= Problem details =
Extract exactly the run of lines starting at the line that holds "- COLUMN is" and ending at the line that holds "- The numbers", both included.

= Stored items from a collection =
* * * * *

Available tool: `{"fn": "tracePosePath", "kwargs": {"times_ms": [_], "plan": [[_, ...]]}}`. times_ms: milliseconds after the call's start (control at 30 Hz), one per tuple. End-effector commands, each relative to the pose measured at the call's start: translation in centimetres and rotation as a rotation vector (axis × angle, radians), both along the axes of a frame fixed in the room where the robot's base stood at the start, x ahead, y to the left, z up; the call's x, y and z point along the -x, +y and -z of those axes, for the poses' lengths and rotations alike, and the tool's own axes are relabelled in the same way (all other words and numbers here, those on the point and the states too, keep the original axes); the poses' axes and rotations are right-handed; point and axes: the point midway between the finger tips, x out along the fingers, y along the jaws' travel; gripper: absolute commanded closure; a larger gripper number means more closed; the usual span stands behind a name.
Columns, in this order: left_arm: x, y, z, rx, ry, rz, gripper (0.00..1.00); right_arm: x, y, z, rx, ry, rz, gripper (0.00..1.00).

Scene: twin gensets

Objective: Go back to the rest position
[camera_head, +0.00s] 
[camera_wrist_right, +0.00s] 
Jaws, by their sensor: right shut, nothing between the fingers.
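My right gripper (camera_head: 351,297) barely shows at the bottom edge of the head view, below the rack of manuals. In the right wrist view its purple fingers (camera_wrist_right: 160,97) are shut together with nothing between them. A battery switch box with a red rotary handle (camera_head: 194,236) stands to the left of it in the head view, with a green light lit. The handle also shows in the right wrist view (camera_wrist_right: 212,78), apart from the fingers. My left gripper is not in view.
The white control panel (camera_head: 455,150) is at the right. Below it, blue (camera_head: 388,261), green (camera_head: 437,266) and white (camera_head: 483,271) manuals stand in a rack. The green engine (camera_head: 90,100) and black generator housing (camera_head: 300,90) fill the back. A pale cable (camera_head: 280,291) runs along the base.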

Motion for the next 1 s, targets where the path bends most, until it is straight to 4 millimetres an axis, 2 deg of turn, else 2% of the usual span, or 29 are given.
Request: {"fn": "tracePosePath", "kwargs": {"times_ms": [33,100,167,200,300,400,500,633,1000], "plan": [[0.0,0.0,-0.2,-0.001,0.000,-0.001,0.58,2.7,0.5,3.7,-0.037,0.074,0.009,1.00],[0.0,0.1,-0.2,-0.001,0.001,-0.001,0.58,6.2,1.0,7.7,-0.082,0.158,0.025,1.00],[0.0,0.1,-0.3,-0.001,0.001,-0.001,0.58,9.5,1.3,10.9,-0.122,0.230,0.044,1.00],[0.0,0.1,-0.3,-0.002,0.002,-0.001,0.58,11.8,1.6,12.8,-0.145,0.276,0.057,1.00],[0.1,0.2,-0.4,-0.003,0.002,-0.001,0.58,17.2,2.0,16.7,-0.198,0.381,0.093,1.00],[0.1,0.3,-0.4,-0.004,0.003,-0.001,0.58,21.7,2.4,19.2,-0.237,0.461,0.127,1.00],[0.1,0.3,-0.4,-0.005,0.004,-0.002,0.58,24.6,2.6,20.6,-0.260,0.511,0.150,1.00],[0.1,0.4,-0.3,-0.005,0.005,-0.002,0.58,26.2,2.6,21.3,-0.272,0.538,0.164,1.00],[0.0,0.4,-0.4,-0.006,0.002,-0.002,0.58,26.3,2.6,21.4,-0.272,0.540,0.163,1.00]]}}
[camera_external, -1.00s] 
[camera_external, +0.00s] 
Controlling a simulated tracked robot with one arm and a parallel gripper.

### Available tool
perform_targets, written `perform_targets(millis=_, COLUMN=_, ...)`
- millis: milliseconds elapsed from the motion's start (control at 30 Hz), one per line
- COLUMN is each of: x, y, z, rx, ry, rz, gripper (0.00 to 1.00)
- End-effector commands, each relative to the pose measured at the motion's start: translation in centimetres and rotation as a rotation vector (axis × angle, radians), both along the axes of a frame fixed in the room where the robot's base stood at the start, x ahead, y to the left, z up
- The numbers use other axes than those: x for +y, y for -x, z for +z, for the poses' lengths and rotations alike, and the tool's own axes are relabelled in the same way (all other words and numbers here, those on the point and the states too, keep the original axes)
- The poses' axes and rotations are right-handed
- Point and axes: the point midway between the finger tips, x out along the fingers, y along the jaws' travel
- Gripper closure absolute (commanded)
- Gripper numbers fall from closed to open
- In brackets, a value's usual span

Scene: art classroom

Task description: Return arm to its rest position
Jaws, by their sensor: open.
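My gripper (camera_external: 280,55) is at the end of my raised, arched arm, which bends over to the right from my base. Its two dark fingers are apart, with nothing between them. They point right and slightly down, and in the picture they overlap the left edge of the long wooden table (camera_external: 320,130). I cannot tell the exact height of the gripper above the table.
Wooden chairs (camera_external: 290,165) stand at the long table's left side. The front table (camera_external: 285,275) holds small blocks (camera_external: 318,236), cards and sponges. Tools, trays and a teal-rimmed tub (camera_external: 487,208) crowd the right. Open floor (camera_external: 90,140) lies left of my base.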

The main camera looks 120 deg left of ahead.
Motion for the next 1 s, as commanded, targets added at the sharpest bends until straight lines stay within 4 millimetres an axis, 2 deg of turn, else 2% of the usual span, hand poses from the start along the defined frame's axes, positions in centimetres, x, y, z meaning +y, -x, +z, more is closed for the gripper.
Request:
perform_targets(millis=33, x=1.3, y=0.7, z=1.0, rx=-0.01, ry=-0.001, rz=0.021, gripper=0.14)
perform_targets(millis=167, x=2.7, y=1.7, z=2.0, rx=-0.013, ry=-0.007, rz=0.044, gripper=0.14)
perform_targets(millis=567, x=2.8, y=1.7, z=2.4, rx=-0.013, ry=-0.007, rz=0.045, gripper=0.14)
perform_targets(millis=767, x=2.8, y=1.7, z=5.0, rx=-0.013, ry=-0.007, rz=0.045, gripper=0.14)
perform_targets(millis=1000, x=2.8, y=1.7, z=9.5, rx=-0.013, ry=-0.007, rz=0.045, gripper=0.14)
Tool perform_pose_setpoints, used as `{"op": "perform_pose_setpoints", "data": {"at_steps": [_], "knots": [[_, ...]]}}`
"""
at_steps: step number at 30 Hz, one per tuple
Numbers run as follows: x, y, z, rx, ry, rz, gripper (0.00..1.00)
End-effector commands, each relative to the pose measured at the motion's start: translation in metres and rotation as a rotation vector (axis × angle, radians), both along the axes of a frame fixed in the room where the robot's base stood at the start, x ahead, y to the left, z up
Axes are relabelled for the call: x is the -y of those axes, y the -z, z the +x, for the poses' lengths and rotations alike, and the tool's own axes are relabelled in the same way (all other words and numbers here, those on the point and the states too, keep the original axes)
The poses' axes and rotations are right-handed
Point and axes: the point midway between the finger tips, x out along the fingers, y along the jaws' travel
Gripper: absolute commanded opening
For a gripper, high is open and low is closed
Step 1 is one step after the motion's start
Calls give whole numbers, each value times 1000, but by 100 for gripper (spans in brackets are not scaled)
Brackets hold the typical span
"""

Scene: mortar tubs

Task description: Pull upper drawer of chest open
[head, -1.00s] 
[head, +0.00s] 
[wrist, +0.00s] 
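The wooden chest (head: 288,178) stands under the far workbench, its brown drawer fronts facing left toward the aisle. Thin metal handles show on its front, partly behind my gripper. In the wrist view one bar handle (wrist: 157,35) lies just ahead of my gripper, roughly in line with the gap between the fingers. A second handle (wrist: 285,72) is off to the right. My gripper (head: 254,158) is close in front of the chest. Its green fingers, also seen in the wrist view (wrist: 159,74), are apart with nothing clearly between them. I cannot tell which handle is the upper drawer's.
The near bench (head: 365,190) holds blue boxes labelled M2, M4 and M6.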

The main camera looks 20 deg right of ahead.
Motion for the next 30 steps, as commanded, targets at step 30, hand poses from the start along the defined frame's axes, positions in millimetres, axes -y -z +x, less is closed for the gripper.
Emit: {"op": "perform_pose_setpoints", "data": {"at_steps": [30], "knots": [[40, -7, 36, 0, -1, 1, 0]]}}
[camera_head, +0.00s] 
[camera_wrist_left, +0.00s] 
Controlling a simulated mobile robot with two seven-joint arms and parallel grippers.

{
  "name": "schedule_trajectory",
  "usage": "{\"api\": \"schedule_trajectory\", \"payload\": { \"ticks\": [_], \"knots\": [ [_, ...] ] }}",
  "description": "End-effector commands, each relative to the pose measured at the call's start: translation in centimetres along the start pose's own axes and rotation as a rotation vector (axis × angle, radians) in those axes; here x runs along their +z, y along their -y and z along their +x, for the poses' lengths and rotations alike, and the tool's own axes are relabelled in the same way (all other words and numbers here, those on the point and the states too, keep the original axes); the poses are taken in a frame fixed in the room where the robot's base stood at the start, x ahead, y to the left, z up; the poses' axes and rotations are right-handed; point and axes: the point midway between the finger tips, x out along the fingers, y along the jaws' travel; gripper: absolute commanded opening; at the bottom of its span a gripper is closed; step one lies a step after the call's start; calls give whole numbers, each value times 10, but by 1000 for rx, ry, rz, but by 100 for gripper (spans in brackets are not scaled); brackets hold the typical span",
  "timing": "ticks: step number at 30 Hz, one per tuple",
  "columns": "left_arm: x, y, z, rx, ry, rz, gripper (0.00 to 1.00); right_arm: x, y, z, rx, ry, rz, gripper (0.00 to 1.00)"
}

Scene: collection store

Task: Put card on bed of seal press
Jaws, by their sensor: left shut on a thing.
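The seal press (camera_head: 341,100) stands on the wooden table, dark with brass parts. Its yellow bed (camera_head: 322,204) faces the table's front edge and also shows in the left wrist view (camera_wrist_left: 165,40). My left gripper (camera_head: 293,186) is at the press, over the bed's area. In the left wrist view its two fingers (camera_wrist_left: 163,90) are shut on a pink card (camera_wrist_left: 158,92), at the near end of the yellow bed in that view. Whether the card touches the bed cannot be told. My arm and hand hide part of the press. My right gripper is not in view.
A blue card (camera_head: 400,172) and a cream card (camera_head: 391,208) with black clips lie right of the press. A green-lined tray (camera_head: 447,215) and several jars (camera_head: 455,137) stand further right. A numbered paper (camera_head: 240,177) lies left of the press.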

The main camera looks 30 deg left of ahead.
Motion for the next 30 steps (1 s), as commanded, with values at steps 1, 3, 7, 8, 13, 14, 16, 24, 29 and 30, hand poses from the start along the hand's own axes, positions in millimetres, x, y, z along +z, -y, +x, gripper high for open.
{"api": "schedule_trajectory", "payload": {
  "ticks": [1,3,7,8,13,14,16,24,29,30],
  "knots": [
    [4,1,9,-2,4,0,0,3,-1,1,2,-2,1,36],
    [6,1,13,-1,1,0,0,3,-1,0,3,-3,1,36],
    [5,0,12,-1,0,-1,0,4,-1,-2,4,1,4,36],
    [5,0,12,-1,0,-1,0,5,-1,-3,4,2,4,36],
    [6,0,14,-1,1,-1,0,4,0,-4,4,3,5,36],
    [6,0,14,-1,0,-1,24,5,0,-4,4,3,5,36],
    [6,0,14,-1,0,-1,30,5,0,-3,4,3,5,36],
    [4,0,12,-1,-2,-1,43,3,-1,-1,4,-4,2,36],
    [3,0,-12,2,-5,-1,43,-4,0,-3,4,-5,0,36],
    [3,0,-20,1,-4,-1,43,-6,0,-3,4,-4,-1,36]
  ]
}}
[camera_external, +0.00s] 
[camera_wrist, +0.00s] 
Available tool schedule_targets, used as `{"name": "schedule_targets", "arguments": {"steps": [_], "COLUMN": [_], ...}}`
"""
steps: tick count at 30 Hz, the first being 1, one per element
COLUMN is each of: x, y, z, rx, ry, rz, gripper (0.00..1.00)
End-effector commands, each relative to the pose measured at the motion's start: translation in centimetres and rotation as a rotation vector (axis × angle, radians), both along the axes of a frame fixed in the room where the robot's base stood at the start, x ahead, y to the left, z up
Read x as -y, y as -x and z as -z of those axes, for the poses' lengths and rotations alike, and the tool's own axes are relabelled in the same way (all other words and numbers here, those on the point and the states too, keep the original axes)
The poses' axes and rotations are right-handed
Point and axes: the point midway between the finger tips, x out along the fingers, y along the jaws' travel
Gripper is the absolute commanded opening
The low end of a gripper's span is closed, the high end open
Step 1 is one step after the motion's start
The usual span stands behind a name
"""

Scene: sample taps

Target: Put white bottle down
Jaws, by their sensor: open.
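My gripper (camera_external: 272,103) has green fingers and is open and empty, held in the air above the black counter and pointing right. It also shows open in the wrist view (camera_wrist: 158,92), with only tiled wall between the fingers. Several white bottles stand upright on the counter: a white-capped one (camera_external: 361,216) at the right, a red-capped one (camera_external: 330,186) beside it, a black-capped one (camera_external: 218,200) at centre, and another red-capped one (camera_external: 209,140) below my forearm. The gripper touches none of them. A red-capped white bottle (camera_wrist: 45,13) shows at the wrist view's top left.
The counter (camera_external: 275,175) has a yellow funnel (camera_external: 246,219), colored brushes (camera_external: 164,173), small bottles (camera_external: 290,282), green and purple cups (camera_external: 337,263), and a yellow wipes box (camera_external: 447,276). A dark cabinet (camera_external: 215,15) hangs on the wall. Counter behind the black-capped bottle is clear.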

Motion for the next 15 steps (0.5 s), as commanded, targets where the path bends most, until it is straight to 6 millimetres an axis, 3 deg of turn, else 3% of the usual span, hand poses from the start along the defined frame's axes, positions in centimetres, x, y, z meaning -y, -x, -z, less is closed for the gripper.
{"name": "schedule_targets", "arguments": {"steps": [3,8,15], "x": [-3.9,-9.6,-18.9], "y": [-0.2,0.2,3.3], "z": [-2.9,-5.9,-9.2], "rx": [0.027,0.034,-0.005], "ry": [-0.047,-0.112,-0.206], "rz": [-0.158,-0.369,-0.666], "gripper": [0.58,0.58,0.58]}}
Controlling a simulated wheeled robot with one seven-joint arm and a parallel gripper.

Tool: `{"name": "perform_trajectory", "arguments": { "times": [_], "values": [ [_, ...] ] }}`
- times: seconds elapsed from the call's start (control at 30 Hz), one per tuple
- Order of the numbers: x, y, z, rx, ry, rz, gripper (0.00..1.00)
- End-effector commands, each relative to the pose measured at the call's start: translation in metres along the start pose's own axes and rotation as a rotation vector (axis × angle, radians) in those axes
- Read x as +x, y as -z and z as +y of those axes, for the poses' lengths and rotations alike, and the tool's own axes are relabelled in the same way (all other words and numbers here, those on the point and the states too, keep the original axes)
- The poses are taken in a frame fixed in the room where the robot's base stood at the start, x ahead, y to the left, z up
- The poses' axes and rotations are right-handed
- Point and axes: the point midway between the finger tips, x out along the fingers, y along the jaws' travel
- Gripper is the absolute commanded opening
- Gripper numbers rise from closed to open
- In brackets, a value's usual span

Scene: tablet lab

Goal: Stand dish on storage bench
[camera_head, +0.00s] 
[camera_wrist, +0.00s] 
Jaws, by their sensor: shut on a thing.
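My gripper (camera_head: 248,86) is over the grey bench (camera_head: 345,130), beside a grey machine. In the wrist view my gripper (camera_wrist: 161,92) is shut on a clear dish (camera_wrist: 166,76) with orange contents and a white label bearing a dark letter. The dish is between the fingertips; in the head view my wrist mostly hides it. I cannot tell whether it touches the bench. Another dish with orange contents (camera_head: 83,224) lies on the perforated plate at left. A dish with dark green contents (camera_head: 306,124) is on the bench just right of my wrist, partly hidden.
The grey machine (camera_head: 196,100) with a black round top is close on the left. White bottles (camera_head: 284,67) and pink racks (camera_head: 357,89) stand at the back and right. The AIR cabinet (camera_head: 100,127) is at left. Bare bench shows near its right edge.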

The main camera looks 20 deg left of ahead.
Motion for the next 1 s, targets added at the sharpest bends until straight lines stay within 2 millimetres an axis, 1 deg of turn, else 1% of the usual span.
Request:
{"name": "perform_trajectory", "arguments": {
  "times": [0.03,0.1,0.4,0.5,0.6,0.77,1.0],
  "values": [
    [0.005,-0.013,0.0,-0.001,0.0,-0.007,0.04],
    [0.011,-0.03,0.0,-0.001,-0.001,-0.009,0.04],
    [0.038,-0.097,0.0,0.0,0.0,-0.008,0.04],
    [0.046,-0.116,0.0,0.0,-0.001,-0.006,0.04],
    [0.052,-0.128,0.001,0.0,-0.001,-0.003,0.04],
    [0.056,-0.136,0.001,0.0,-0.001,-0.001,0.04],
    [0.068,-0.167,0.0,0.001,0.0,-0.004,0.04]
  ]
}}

* * * * *

= The completed task =
- COLUMN is each of: x, y, z, rx, ry, rz, gripper (0.00 to 1.00)
- End-effector commands, each relative to the pose measured at the motion's start: translation in centimetres and rotation as a rotation vector (axis × angle, radians), both along the axes of a frame fixed in the room where the robot's base stood at the start, x ahead, y to the left, z up
- The numbers use other axes than those: x for +y, y for -x, z for +z, for the poses' lengths and rotations alike, and the tool's own axes are relabelled in the same way (all other words and numbers here, those on the point and the states too, keep the original axes)

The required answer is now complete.